Defence department bungling derailed an R826?million contract to provide luxury jets to fly President Jacob Zuma and his deputy across the world over the next five years.

Insight into the transport crisis facing Zuma and his deputy Kgalema Motlanthe is provided in court papers in the legal battle between Adonai Aviation – which trades as Adoair – and the defence department, Armscor, and others over the canned contract, which Adoair won.

The crisis contributed to the shock resignations last week of the defence secretary, Mpumi Mpofu, and Air Force chief Lieutenant-General Carlo Gagiano.

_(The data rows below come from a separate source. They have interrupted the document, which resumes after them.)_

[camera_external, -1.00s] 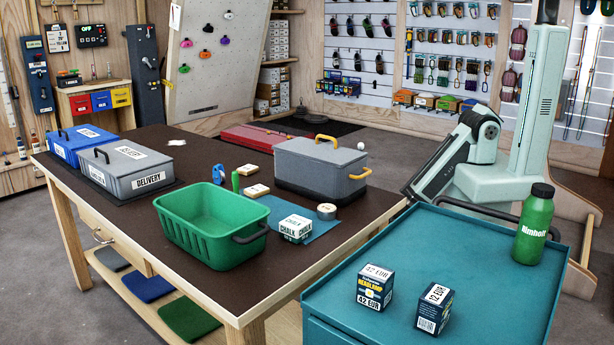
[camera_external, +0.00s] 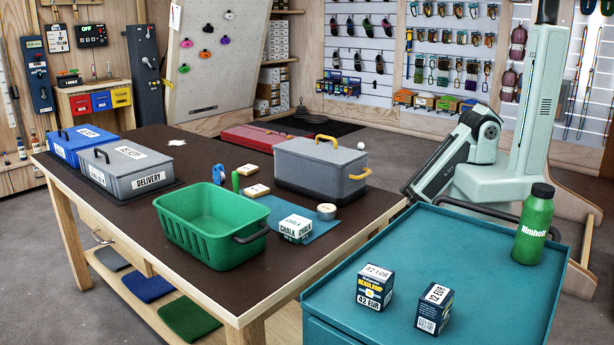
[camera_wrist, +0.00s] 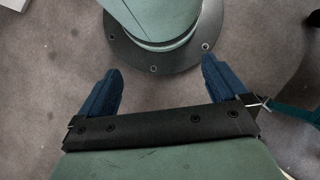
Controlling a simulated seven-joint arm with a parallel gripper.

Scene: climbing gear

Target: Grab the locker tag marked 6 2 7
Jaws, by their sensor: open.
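I cannot pick out a locker tag marked 6 2 7 in either view; no such number is readable. My gripper (camera_wrist: 160,78) shows in the wrist view with its two blue fingers wide apart and nothing between them. It is over the grey floor, beside my own base. The external view shows part of my arm but not the gripper's fingers.
The brown table (camera_external: 120,228) holds a green basket (camera_external: 205,228), a grey delivery box (camera_external: 130,170), a blue box (camera_external: 80,143), a grey case (camera_external: 320,172) and a chalk box (camera_external: 295,228). A teal cart (camera_external: 440,240) carries two headlamp boxes and a green bottle (camera_external: 534,225).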

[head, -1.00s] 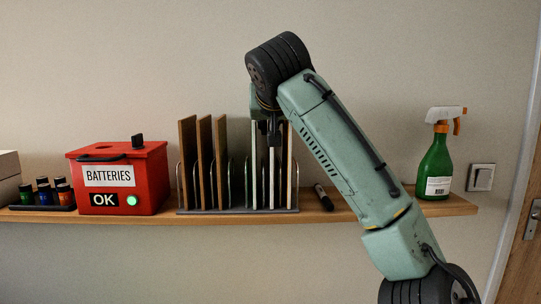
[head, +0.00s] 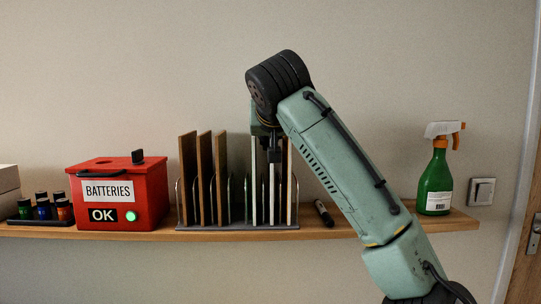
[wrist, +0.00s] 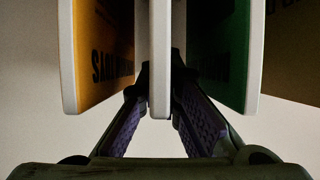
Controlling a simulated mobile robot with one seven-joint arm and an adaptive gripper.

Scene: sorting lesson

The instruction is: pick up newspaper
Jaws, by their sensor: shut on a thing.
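I see nothing that looks like a newspaper in either view. In the head view my gripper (head: 271,145) points down over the right half of a rack (head: 237,226) of upright boards. In the wrist view my gripper (wrist: 158,92) is shut on the middle white-edged board (wrist: 160,50), with a purple-padded finger on each side. That board's faces are hidden from me. An orange-faced board (wrist: 100,55) stands to its left and a green-faced board (wrist: 222,55) to its right, both with dark lettering partly cut off.
Brown boards (head: 187,180) stand in the rack's left half. On the shelf (head: 400,222) are a red batteries box (head: 120,195), small bottles (head: 44,208), a black marker (head: 323,213) and a green spray bottle (head: 436,185). A light switch (head: 481,192) and a door edge are at right.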

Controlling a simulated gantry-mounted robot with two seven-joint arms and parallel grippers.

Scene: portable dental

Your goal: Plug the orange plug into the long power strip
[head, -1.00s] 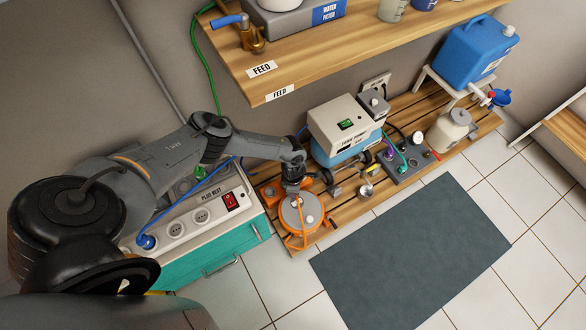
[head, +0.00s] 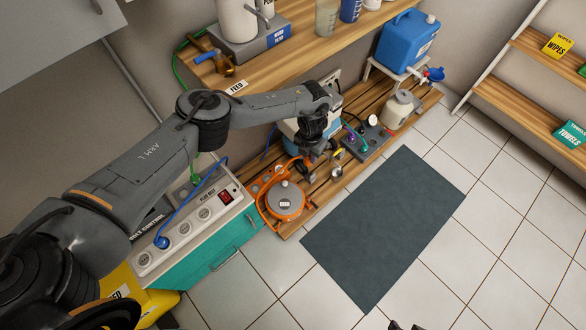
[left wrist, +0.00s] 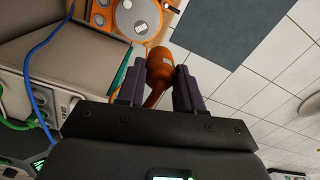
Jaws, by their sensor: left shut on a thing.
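My left gripper (head: 312,150) is above the slatted bench, behind and right of the orange cable reel (head: 285,199). In the left wrist view its fingers (left wrist: 158,82) are shut on the orange plug (left wrist: 158,66), with the orange cord running back between them. In the head view the plug is too small to make out clearly. The long power strip (head: 184,238), pale with round sockets and a red switch, lies left of the reel on a teal cabinet. A blue plug (head: 161,242) sits near its front end. Dark tips at the bottom edge may be my right gripper (head: 405,326).
The blue cord (head: 190,203) loops over the strip. A wooden shelf (head: 290,60) overhangs behind. The floor around the grey mat (head: 383,225) is clear.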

Gagiano’s resignation is yet to be accepted and he is off work on stress-related leave.

Now the defence department has asked the Treasury for R1.6?billion to buy two new planes for South Africa’s leaders.

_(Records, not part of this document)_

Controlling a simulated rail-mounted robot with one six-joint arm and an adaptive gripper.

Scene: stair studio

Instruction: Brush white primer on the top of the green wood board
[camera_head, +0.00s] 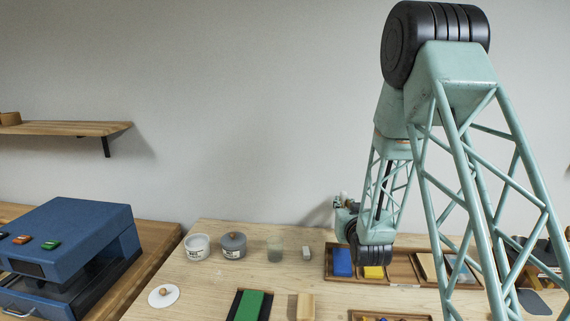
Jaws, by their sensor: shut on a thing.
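The green board (249,306) lies near the front edge of the picture on a dark base, its near end cut off. An open white pot (197,249) with a label and pale contents stands at the back left of the table. A white lid with a wooden knob (163,296) lies in front of it. My gripper (344,207) shows only as a small part behind my dark wrist joint, above the back edge of the tray, away from the board. Its fingertips and what it is shut on are hidden. No brush can be made out.
A grey-lidded pot (233,246), a glass jar (274,251) and a small pale block (306,253) stand along the back. A wooden tray (405,281) holds blue and yellow blocks. A wood block (305,307) is right of the board. A blue machine (75,240) stands left.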

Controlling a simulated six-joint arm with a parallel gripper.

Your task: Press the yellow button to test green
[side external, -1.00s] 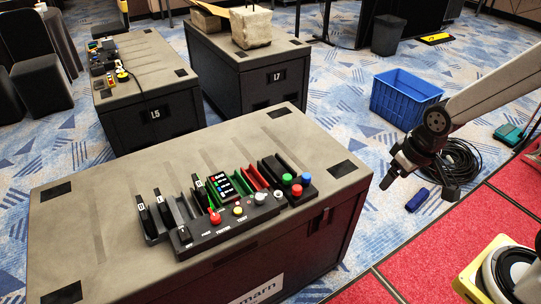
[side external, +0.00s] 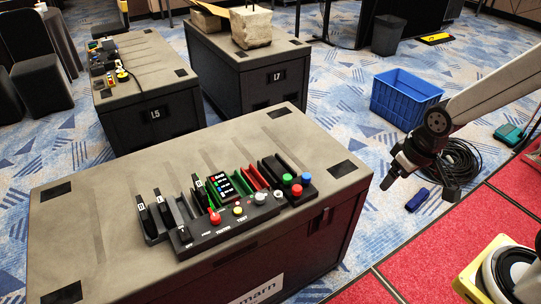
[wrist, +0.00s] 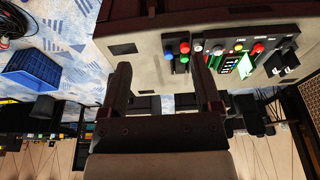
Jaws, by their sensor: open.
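The yellow button (side external: 238,211) sits on a black tester panel (side external: 205,240) at the front of the near table, by a label reading TEST. A red knob (side external: 215,217) is to its left. In the wrist view, the yellow button (wrist: 239,47) shows on the panel at upper right. A green-and-black card (side external: 229,186) stands in a rack behind the panel; it also shows in the wrist view (wrist: 246,66). My gripper (side external: 390,180) hangs off the table's right side, well apart from the button. In the wrist view, my gripper (wrist: 161,68) is open and empty.
Blue, green and red buttons (side external: 297,183) stand on a small box at the panel's right end. Black, green and red racks (side external: 247,180) line up behind it. The near table's rear (side external: 180,140) is clear. A blue crate (side external: 405,97) stands on the floor.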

The Air Force’s grounding of presidential jets has its roots in a public tender, issued earlier this year, for a five-year contract to provide two luxury planes for the president and other VIPs.

Adoair won the contract with a price of R826?million over five years, according to a letter from the defence department included in the court papers before the North Gauteng High Court.

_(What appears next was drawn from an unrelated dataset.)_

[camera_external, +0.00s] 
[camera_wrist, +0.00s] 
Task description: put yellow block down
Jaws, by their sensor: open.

An affidavit from Adoair managing director Daniel Joubert describes how he was told his company had won the contract, and provides correspondence and minutes of meetings to show how Adoair and the defence department rapidly moved to conclude a formal lease.

What followed, according to the court papers, was a series of inexplicable lapses and bungles which led to the entire deal falling apart.

In early April, Adoair saw a report on the Air Force website announcing that it had now lost the contract and that a new tender was being issued.

Alarmed, Joubert contacted the defence department to ask what was going on. He was told the report was wrong and that the contract would proceed, but still the lease was not signed.

The defence department then proceeded to issue a tender for a six-month lease of VIP transport aircraft with an option to renew it at its discretion, confirming Joubert’s fears that they had now been cut out of the deal.

Adoair was now convinced its deal had been illegally cancelled and it approached the courts with an application to compel the state to reveal why it had apparently cancelled the deal, and to prevent the second tender from proceeding.

A responding affidavit from Armscor reveals that the second tender bid also collapsed as it was unable to find a contractor who met the terms of the contract.

Treasury spokesperson Bulelwa Boqwana said no new contracts have been signed. The court ordered Defence Minister Lindiwe Sisulu to provide written reasons for the decision not to continue with the Adoair tender.

The defence department did not respond to questions and Mpofu declined to comment this week.